#### Data shown
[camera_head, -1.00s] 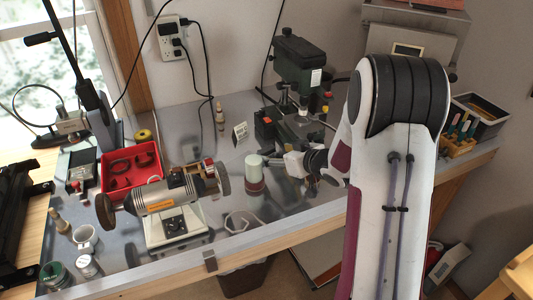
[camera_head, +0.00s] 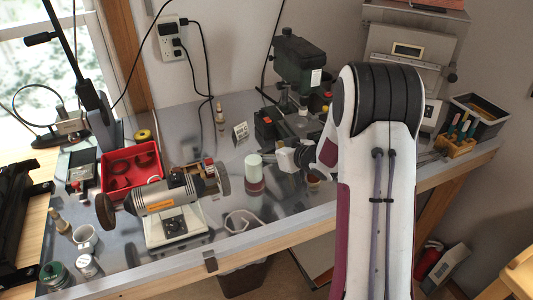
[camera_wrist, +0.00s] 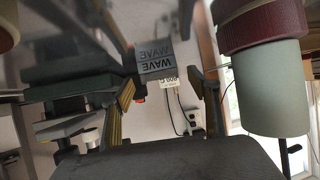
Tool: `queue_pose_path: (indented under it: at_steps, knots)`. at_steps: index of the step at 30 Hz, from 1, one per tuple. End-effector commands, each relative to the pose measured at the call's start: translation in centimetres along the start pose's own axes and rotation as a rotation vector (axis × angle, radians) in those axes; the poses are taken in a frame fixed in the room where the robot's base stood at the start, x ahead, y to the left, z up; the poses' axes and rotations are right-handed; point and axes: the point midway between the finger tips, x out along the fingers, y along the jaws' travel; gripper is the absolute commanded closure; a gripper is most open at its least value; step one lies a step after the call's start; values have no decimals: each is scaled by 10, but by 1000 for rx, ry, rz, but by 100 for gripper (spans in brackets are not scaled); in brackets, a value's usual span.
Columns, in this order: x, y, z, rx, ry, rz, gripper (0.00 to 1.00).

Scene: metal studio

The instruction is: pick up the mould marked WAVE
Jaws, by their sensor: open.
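The mould marked WAVE (camera_wrist: 157,66) is a small grey block in the upper middle of the wrist view, its lettering upside down there. A fainter second WAVE beside it looks like a reflection in the metal bench top. My gripper (camera_wrist: 163,80) is open, with one finger at each side of the picture below the mould. The mould appears between the fingertips but farther out, and nothing is held. In the head view my gripper is largely hidden by my arm, and I cannot make out the mould for certain.
A pale green jar with a dark red base (camera_head: 254,170) stands close to my gripper; it looms at the right of the wrist view (camera_wrist: 268,90). A grinder (camera_head: 168,195) and red tray (camera_head: 131,170) are at left, a drill press (camera_head: 300,62) behind.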

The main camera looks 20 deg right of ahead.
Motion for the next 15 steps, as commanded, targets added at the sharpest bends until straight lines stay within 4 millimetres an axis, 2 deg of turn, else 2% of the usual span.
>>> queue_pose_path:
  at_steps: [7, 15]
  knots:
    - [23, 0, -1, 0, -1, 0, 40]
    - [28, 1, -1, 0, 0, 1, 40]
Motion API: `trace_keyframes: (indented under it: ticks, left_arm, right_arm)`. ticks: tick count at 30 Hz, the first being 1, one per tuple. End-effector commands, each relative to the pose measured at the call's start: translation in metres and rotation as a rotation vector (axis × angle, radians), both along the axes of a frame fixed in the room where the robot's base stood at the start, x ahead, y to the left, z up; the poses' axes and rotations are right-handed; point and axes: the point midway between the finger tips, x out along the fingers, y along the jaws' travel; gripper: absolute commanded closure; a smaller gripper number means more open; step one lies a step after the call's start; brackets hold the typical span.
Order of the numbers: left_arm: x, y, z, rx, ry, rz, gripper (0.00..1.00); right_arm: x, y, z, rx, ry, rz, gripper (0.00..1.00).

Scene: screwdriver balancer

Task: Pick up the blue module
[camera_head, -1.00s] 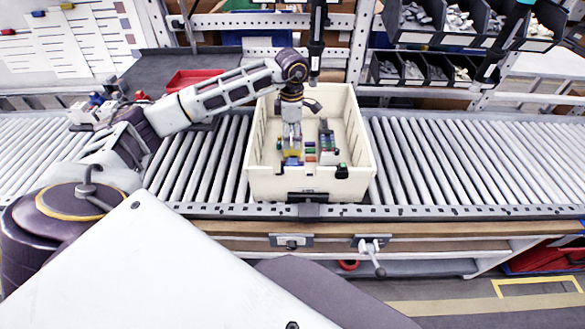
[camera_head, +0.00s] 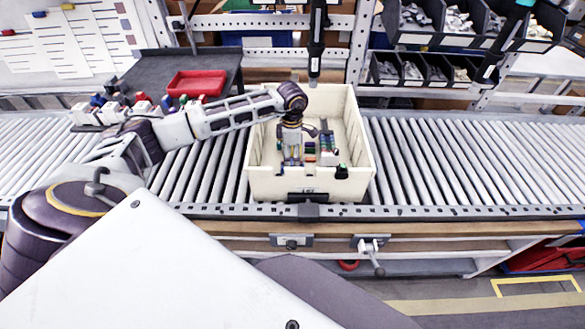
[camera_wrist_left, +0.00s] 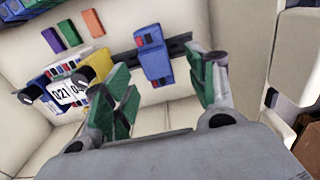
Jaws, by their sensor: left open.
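The blue module (camera_wrist_left: 154,62), with small red parts on it, sits on a dark rail against the inside of the cream bin (camera_head: 255,160). My left gripper (camera_wrist_left: 160,82) is open, and its green-padded fingers stand on either side of the module in the wrist view. The fingers appear apart from it, and nothing is held. In the head view my left gripper (camera_head: 291,157) points down inside the bin and hides much of what lies beneath it. I cannot single out the blue module there. My right gripper is not in view.
Beside the rail, a white and blue unit (camera_wrist_left: 62,94) carries yellow and black parts. Purple (camera_wrist_left: 53,40), green and orange (camera_wrist_left: 94,23) pieces lie nearby. The bin walls enclose the gripper. The roller conveyor (camera_head: 470,160) is clear to the right. A red tray (camera_head: 197,83) stands behind.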

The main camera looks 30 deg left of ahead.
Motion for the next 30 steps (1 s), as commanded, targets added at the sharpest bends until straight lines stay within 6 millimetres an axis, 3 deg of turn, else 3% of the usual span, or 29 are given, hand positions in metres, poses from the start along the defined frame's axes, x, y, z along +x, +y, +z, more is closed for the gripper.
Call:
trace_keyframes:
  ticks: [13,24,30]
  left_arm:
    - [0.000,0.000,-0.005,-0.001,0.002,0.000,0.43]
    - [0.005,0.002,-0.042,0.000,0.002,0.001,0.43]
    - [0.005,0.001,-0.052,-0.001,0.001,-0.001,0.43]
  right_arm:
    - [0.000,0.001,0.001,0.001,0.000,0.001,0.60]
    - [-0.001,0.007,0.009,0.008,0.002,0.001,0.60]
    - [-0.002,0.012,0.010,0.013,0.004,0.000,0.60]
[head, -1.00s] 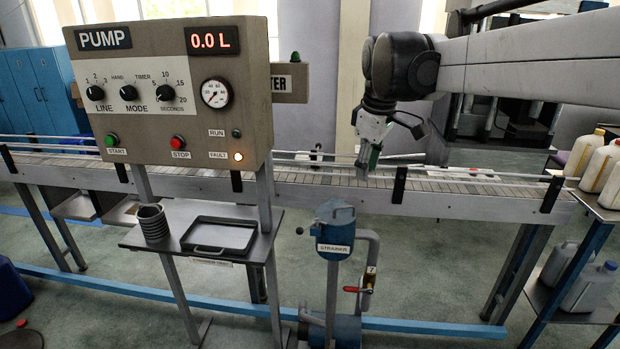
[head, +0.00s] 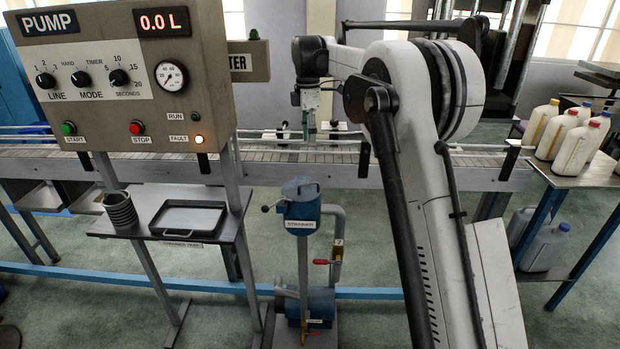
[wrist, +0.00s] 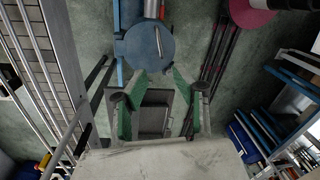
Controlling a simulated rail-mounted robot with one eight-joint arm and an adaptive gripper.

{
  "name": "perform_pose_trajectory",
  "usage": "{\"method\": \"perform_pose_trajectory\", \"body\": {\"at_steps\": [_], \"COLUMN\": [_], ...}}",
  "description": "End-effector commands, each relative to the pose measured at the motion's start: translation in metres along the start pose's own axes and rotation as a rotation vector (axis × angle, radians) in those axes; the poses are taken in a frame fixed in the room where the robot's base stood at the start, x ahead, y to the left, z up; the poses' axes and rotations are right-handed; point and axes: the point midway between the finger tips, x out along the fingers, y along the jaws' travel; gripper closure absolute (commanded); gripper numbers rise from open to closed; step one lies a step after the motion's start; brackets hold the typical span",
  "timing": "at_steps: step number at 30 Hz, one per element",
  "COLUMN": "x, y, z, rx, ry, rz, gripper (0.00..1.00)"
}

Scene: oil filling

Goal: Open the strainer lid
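The strainer (head: 302,218) is a blue pot on a grey post, low in front of the conveyor. Its round blue-grey lid (head: 300,188) is down on top, with a dark-knobbed handle (head: 267,208) sticking out at the left. In the wrist view the lid (wrist: 142,48) shows from above as a blue disc with a thin pale bar across it. My gripper (head: 309,136) is above the strainer in the head view, apart from it. In the wrist view its green fingers (wrist: 160,80) are spread and empty, with the lid beyond their tips.
The pump panel (head: 120,75) stands at the left. A grey shelf below it holds the strainer tray (head: 187,220) and a ribbed cylinder (head: 120,208). The conveyor (head: 270,157) runs behind the strainer. A red-handled valve (head: 322,262) is beside the strainer. Jugs (head: 568,135) stand at the right.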

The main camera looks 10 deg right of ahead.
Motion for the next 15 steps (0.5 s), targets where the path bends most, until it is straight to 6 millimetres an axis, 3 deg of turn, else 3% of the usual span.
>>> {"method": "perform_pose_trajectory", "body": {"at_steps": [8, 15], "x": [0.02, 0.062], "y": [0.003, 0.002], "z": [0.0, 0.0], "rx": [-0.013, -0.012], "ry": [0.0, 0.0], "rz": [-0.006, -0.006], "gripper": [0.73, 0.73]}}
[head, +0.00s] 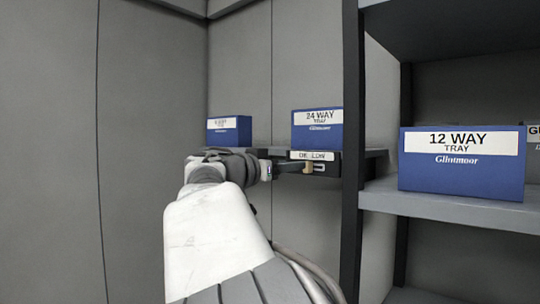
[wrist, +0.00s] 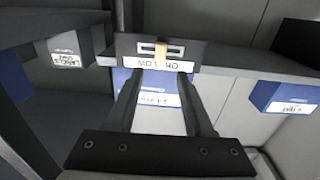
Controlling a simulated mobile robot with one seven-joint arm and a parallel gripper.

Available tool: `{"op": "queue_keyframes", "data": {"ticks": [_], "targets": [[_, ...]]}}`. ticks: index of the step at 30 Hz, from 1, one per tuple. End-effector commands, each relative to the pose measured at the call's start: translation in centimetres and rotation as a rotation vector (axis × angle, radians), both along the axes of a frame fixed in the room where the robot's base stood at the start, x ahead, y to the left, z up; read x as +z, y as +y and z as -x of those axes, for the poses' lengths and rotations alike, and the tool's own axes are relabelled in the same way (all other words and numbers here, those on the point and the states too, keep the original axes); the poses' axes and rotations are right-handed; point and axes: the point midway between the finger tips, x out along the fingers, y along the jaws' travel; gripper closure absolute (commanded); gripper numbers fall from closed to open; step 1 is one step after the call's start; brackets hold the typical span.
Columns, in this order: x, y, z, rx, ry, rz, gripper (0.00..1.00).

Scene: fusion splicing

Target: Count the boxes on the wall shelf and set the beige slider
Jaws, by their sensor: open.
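The wall shelf (head: 376,153) holds two blue boxes in the head view: a small left box (head: 229,131) and a box marked "24 WAY TRAY" (head: 318,131). A dark panel labelled "OK LOW" (head: 325,157) sits on the shelf's front edge. The beige slider (head: 308,168) stands in its slot, with open slot showing on its right, toward LOW. The wrist view shows the panel upside down, with the beige slider (wrist: 161,51) beyond my fingertips. My gripper (wrist: 161,78) is open and empty, facing the panel; contact with the slider cannot be told.
A dark rack post (head: 352,150) stands close to the right of the panel. The rack shelf (head: 470,211) holds a blue "12 WAY TRAY" box (head: 461,165) and another box (head: 533,137) cut off at the edge. The grey wall on the left is bare.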

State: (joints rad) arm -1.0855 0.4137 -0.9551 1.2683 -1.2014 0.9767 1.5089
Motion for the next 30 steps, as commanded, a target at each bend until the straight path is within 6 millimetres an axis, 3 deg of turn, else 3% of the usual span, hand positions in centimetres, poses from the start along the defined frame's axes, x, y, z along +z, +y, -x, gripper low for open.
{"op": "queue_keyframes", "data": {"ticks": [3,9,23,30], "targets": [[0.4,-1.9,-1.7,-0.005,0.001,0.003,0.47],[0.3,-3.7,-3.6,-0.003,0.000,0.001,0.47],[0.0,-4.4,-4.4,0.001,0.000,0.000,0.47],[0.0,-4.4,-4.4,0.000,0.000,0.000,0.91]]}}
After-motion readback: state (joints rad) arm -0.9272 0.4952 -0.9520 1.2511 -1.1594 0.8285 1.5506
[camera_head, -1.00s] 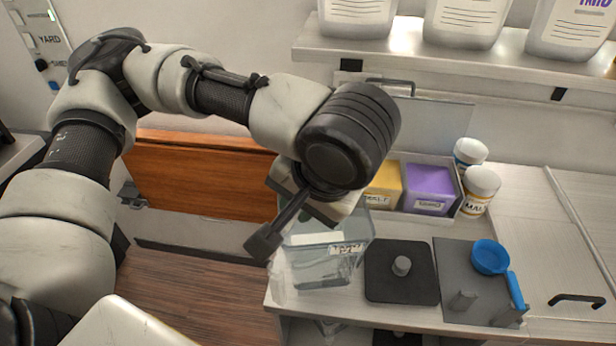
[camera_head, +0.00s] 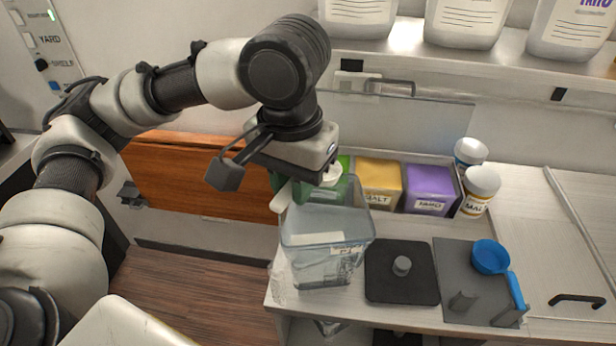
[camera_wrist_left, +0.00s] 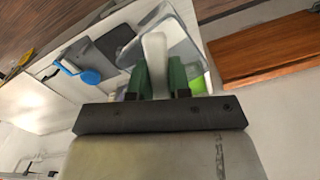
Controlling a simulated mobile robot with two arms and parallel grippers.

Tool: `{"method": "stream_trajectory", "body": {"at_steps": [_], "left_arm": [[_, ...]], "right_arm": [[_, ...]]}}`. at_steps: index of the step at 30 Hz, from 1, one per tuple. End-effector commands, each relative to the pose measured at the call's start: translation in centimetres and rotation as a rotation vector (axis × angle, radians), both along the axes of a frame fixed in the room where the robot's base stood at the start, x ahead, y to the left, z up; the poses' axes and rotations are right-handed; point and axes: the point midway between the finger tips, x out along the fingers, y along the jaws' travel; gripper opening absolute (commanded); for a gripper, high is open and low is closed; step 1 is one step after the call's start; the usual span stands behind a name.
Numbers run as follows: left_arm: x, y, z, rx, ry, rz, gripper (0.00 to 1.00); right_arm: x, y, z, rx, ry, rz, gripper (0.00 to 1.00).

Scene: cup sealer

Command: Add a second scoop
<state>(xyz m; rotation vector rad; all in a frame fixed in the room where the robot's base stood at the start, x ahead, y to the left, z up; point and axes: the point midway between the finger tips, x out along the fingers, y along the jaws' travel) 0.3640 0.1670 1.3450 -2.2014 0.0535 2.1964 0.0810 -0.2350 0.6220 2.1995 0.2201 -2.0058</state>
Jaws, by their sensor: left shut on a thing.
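My left gripper (camera_head: 298,190), with green fingers, is shut on a white scoop-like utensil (camera_wrist_left: 155,62). In the head view its pale handle (camera_head: 282,196) pokes out at lower left, and a round pale part shows to the right, partly hidden. The gripper is above the back left of a clear square container (camera_head: 325,255), in front of the powder bins. I cannot tell whether the scoop holds powder. My right gripper is out of view.
A black plate with a knob (camera_head: 387,287) lies right of the container. A blue measuring cup (camera_head: 490,257) is on a grey stand (camera_head: 450,262). Two white jars (camera_head: 480,186) stand right of the bins. A shelf with bottles (camera_head: 470,48) hangs above.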

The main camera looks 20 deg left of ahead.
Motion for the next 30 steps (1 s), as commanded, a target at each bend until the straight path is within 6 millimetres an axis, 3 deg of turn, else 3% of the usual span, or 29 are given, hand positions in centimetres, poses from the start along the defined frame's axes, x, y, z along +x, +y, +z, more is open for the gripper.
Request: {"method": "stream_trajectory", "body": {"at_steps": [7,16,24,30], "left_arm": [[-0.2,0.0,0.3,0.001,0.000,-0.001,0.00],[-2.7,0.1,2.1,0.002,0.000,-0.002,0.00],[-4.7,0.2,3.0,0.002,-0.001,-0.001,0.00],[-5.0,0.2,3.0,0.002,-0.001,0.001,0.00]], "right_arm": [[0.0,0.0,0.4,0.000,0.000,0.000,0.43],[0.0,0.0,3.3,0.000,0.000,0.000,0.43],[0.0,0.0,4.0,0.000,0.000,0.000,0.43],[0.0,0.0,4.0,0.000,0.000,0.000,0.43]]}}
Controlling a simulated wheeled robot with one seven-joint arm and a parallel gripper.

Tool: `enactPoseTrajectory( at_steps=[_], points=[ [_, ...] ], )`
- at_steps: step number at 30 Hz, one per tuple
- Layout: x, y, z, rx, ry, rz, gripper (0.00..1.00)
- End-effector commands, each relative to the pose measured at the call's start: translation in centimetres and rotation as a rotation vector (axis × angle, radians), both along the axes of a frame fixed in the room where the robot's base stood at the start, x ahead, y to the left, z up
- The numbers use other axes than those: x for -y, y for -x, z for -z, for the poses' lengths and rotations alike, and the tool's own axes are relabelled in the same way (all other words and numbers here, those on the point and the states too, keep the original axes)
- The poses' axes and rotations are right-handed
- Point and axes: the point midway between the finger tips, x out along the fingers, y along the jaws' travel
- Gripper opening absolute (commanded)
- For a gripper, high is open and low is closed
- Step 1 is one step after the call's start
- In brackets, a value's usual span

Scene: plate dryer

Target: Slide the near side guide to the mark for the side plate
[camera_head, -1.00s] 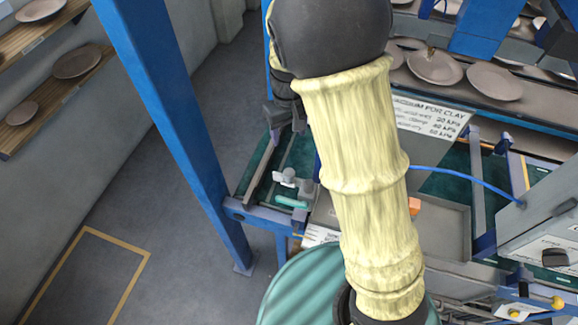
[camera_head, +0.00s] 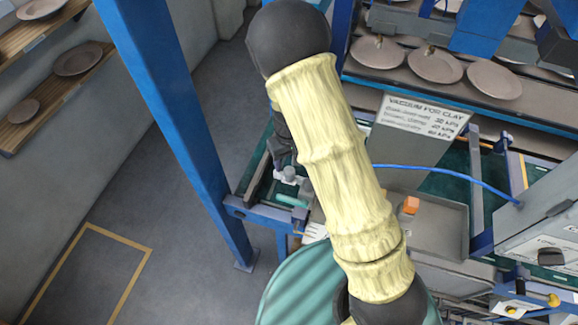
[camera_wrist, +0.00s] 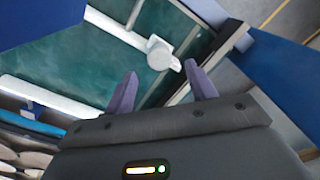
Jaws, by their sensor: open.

#### What is asked
Search the records for the word "lines", then list every line that has it.

#### Full output
Motion for the next 15 steps, as commanded, targets added at the sharpest bends until straight lines stay within 4 millimetres an axis, 2 deg of turn, else 2% of the usual span.
Motion for the next 30 steps (1 s), as commanded, targets added at the sharpest bends until straight lines stay within 6 millimetres an axis, 3 deg of turn, else 3% of the usual span, or 29 are given, hand positions in metres, poses from the start along the defined frame's axes, x, y, z along +x, +y, +z, more is closed for the gripper.

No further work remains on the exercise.